Vice-President Yemi Osinbajo on Monday said the present administration had so far provided interest-free loans totalling N15.183bn to over 300,000 beneficiaries across the country. He said the beneficiaries included traders, artisans and farmers.

Osinbajo spoke at the 9th Presidential Quarterly Business Forum held at the old Banquet Hall of the Presidential Villa, Abuja. He said each of the beneficiaries got between N50,000 and N350,000 under the scheme. Osinbajo expressed the belief that the present administration would make a massive difference if N1tn was spent on the poor yearly.

He stated, “A total of N15.183bn in interest-free loans ranging from N50,000 to N350,000 has been disbursed to more than 300,000 market women, traders, artisans and farmers across all 36 states of the country and the FCT. By the way, 56 per cent of the loans have gone to women.

“We took the view that since the largest number of small businesses in Nigeria are the market women and men and petty traders, we needed to expand the opportunities in these categories.” Osinbajo said the government’s focus had been to ensure that regulators understood their role as facilitators and not obstacles to business.

As a way of achieving this, he explained that the government was also establishing one-stop shops where all regulators would be under the same roof in the states. “If we spend N1tn to bail out the poor in this country every year, we will make a massive difference,” he stated. The Vice-President also said the government was working hard through the Presidential Enabling Business Environment Council to improve the business environment.

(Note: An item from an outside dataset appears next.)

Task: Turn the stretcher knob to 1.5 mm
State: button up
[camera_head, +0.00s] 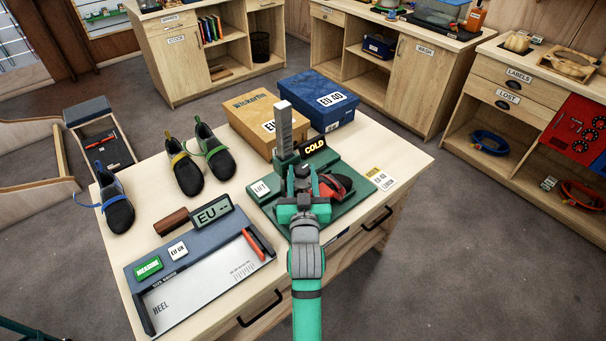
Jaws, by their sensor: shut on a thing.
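The shoe stretcher is a green base (350,202) on the table with a grey upright post (283,125), a "COLD" display (314,145) and a white "LIFT" button (261,189). A red and black shoe (335,187) sits on it. My gripper (303,192) is over the front of the stretcher, left of the shoe. Its teal jaws are shut on a small dark part there, which looks like the stretcher knob. The jaws and wrist mostly hide that part, and I cannot read any millimetre scale on it.
A foot-measuring board (205,293) with an "EU --" display (212,214) lies at left. Three shoes (116,212) stand behind it. A tan box (250,112) and a blue box (318,88) stand behind the stretcher. Cards (381,178) lie at its right, near the table edge.

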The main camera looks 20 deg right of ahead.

He added that the government had expanded the micro credit scheme to small businesses under the Government Empowerment and Enterprise Programme. Osinbajo described the Trader Moni scheme as one of the crucial components of expanding opportunity for millions of Nigerian traders by giving micro-credit to the bottom of the trading pyramid.

According to him, the government has empowered two million petty traders under the scheme, giving microcredit across the country. He said, “By giving them credit to replenish and increase their inventories, we give them a stronger chance to earn more, while they also service the value chain that they are a part of. But more importantly, we bring them into the formal sector, where they have access to government and private credit, and we lift more people permanently out of poverty.

“An important feature of the programme is financial inclusion. The GEEP has led to the opening of 349,000 new bank accounts/wallets for beneficiaries and intending beneficiaries.” Osinbajo described owners of small businesses as the largest segment of the working population. He said although their inventory was between N5,000 and N10,000, they were important parts of the value chain of most goods.

He added, “They sell the single sachets of soap, sugar and spices to the largest numbers of our people. But they are forgotten and ignored in economic plans and budgets, and considered too unwieldy and risky for micro credit loans.”